3 A – Une théorie est un ensemble constitué et cohérent de propositions décrivant les relations de cause à effet au sein d’un ensemble de phénomènes. L’horizon que vise toute théorie, c’est l’univers, les lois énoncées ayant pour ambition d’être universellement valables. Ainsi, le but de toute science, c’est l’unification de l’ensemble des phénomènes sous une seule et même théorie. Mais si c’est bien là l’horizon poursuivi par la science, il n’est pas, et de loin, atteint : comme tout horizon, l’idéal de théorie ultime s’éloigne du scientifique au fur et à mesure qu’il s’avance vers lui. C’est ce qu’établit Karl Popper au 20e siècle : toute théorie scientifique est provisoire. Ce faisant, il réintègre ce qu’on appelle communément la science dans la sphère des disciplines incertaines, comme on pourrait le dire, par exemple, de la philosophie. Ce faisant, plutôt que la figure du savant, qui est caractérisée par son savoir, le fait qu’on puisse venir le rencontrer afin d’apprendre la vérité, Karl Popper place en avant la figure du chercheur, qui se méfie de ce qui est présenté comme vrai, et demeure conscient du caractère provisoire de toute connaissance scientifique.
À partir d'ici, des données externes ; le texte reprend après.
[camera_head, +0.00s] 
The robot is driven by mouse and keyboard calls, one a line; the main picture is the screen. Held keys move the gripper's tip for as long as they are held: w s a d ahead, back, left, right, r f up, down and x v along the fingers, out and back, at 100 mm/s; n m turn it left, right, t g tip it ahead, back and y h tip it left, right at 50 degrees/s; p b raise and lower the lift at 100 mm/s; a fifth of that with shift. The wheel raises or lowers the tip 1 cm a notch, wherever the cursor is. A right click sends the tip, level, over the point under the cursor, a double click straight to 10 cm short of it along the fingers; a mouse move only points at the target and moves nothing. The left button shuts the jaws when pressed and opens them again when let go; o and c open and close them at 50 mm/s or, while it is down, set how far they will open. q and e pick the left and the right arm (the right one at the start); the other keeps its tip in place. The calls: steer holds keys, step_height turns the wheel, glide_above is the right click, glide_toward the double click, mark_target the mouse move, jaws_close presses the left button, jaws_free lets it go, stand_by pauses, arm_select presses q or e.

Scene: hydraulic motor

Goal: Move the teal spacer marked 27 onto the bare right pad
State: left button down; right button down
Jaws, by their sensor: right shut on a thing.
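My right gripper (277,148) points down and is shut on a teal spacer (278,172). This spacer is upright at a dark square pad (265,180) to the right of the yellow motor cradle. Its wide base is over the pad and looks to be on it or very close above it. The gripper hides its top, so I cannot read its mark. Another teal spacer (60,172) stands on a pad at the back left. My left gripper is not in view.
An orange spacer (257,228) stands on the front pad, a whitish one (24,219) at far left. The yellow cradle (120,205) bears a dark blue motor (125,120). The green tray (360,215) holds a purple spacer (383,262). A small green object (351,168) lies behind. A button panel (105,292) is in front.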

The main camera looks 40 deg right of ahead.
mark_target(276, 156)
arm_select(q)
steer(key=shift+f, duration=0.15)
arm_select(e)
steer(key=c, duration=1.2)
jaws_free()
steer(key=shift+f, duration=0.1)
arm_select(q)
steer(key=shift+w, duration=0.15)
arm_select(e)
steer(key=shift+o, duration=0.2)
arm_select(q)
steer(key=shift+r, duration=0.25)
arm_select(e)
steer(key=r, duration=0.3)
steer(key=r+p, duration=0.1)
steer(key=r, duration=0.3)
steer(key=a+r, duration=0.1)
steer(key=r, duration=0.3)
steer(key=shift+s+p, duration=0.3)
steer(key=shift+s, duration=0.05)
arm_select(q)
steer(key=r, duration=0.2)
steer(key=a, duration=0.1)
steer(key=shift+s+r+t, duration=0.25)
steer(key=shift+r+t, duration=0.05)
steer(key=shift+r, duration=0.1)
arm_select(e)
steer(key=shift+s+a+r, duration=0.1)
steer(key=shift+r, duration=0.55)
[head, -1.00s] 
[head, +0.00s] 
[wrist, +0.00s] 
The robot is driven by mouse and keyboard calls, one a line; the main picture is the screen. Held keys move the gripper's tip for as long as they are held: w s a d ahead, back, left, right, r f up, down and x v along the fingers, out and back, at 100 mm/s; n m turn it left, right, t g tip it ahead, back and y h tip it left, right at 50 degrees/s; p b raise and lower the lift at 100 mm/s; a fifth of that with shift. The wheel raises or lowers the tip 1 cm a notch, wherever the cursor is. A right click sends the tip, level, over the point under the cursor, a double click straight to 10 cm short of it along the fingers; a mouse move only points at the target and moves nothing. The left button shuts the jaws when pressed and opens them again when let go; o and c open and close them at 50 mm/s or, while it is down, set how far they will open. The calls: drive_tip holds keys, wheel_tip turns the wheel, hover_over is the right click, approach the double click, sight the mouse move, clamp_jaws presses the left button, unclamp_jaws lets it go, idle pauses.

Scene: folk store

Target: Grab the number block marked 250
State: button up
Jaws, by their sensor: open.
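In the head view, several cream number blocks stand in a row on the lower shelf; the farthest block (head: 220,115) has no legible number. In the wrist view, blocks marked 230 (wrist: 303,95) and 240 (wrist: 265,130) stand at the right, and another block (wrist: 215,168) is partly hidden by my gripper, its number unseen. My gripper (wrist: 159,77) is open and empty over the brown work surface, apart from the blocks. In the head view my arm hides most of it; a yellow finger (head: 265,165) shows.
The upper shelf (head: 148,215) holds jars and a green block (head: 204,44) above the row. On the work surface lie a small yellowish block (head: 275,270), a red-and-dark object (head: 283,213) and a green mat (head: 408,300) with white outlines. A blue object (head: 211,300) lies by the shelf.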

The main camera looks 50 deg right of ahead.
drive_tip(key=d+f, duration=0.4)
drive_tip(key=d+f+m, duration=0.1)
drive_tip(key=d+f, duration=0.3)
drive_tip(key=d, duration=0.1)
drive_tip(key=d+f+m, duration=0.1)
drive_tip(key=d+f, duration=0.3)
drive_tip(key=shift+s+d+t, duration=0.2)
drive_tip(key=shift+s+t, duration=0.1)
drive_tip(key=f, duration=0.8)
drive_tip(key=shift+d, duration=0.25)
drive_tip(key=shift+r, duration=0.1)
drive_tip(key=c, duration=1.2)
B – Une théorie, à strictement parler, n’est que l’expression provisoire de ce sur quoi la communauté scientifique parvient à se mettre d’accord. A plus grande échelle, on désigne comme « paradigme », l’ensemble des énoncés scientifiques, toutes disciplines confondues, constituant une représentation globale, unifiée et cohérente du monde. Mais ce que montre Popper, c’est qu’à aucun moment un système scientifique ne peut prétendre être l’énoncé de la vérité elle-même. C’est même le contraire : pour être scientifique, un énoncé doit pouvoir être mis à l’épreuve. Et tant qu’il résiste à cette mise à l’épreuve, il peut être considéré comme vraisemblable. Il suffit d’avoir quelques rudiments d’histoire des sciences pour le constater : si on observe l’évolution des sciences physiques, on constate que cette discipline a connu, particulièrement au 20e siècle, plusieurs remises en question profondes, et ce jusque dans ses fondements. Quand Einstein envisage l’espace-temps relativement, et non plus absolument, il remet en question, en fait, les fondements même de la physique tels que la physique newtonienne les avait conçus, et tels qu’ils étaient mis en œuvre jusque-là. Ainsi, pour Popper, une théorie n’est pas caractérisée par sa vérité, mais par sa vérisimilitude, qui implique sa falsifiabilité : aucune expérimentation définitive ne peut prouver qu’une théorie soit juste. Une seule expérimentation ratée établira définitivement sa fausseté. Dès lors, une théorie est simplement une hypothèse qui, jusque-là, tient le coup contre les tentatives de la falsifier.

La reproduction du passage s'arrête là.